## [STATED PROBLEM]
Find the line containing "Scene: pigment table". Reproduce it and every line after it up to the end of the records, exactly as written.

---------- RECORD SET ----------

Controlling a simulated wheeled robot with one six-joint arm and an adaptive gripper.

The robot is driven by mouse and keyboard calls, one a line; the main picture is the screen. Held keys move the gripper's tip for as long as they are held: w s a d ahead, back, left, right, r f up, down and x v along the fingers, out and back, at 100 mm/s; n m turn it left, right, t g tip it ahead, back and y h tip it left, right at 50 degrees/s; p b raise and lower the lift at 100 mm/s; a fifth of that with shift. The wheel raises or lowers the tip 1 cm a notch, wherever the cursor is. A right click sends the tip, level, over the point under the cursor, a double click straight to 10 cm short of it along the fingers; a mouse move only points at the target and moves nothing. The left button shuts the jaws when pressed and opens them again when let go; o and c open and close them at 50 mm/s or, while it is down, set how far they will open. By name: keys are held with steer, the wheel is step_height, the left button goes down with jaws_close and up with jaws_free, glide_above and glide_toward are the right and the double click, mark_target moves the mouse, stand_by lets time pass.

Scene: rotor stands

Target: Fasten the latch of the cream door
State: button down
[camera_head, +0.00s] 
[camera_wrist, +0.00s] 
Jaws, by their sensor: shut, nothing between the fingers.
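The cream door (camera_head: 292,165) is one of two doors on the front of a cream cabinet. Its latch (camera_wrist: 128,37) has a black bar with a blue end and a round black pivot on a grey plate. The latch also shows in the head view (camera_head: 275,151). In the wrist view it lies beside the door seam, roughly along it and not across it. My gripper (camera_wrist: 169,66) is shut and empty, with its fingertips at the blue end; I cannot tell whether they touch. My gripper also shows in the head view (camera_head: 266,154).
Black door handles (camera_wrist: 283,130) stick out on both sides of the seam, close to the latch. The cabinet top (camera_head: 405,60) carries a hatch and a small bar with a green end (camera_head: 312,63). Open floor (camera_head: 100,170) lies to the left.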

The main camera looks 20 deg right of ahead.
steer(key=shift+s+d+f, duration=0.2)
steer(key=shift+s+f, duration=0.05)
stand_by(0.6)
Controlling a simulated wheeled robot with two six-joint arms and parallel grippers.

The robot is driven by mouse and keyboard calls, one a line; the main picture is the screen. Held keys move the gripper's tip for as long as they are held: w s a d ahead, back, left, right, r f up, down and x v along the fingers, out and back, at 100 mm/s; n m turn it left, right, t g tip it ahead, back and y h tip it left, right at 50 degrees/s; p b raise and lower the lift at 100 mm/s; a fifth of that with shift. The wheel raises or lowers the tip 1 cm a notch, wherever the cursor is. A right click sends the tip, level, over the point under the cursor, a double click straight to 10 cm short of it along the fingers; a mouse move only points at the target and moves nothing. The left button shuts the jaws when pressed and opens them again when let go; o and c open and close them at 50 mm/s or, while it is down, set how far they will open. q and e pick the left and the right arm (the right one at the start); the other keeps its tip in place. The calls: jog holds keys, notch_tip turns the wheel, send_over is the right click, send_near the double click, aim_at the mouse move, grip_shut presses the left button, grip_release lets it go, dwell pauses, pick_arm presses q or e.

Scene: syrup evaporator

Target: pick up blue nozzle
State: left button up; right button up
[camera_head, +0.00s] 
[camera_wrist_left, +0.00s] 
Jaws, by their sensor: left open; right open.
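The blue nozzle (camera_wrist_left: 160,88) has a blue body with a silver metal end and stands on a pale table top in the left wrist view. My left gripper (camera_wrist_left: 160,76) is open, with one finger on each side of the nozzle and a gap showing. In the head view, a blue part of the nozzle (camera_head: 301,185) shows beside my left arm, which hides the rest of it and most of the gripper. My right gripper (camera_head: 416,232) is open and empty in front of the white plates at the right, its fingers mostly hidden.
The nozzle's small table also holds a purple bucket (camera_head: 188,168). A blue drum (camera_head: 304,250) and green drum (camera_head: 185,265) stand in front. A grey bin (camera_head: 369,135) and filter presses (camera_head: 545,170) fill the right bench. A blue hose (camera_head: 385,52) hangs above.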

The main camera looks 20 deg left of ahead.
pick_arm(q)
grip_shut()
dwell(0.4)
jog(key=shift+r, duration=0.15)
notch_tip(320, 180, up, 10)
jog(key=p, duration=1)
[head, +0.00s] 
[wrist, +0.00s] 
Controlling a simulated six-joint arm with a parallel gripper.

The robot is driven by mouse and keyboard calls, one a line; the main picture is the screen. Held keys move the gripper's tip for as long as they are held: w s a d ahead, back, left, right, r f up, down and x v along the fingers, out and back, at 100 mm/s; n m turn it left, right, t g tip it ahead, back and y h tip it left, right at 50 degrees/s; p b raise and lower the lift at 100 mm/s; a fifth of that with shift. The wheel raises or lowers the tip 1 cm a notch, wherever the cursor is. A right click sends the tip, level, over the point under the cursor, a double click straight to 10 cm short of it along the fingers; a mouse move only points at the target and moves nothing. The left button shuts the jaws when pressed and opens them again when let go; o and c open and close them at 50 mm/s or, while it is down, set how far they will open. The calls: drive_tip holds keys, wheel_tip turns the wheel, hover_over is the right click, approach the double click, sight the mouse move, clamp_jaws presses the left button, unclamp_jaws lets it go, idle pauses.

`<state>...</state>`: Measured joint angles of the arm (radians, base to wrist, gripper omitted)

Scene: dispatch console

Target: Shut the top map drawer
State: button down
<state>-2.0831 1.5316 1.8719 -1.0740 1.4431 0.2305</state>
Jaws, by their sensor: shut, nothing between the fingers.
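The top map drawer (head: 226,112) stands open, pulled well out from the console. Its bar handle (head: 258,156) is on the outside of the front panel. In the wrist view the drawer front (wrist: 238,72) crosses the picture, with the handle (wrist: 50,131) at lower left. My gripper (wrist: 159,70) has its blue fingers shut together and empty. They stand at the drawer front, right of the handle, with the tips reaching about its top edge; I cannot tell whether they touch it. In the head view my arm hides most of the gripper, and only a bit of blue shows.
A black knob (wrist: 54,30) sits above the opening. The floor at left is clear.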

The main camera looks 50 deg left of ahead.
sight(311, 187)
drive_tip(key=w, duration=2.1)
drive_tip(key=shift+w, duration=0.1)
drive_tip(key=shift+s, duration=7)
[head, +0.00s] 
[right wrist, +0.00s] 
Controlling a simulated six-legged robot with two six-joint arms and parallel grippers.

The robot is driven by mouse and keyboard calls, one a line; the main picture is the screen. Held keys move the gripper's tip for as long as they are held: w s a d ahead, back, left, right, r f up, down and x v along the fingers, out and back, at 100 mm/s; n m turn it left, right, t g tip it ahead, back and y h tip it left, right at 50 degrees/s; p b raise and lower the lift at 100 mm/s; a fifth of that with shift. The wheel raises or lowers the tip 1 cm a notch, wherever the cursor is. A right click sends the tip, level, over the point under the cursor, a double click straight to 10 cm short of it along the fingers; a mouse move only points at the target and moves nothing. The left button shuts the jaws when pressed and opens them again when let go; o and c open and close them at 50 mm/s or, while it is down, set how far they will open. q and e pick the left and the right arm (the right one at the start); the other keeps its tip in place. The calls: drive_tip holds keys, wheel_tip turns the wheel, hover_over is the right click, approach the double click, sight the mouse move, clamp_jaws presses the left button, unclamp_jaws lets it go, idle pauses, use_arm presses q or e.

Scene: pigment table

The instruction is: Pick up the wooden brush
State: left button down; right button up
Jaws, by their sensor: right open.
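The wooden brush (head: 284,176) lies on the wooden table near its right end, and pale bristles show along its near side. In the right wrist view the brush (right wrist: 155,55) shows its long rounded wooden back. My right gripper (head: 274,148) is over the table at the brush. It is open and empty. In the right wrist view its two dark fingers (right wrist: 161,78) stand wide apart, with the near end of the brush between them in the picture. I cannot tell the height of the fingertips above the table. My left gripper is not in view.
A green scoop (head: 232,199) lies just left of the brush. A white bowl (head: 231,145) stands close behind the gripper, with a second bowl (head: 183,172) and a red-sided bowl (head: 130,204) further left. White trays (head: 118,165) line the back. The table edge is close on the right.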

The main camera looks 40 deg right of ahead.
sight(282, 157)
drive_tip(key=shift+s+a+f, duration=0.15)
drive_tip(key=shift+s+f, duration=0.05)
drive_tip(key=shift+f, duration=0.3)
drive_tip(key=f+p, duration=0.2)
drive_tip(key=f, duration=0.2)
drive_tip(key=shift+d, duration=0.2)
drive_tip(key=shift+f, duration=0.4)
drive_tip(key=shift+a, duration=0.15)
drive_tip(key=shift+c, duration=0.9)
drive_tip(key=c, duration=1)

----------

## [EXERCISE ANSWER]
Scene: pigment table

The instruction is: Pick up the wooden brush
State: left button down; right button up
Jaws, by their sensor: right open.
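The wooden brush (head: 284,176) lies on the wooden table near its right end, and pale bristles show along its near side. In the right wrist view the brush (right wrist: 155,55) shows its long rounded wooden back. My right gripper (head: 274,148) is over the table at the brush. It is open and empty. In the right wrist view its two dark fingers (right wrist: 161,78) stand wide apart, with the near end of the brush between them in the picture. I cannot tell the height of the fingertips above the table. My left gripper is not in view.
A green scoop (head: 232,199) lies just left of the brush. A white bowl (head: 231,145) stands close behind the gripper, with a second bowl (head: 183,172) and a red-sided bowl (head: 130,204) further left. White trays (head: 118,165) line the back. The table edge is close on the right.

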The main camera looks 40 deg right of ahead.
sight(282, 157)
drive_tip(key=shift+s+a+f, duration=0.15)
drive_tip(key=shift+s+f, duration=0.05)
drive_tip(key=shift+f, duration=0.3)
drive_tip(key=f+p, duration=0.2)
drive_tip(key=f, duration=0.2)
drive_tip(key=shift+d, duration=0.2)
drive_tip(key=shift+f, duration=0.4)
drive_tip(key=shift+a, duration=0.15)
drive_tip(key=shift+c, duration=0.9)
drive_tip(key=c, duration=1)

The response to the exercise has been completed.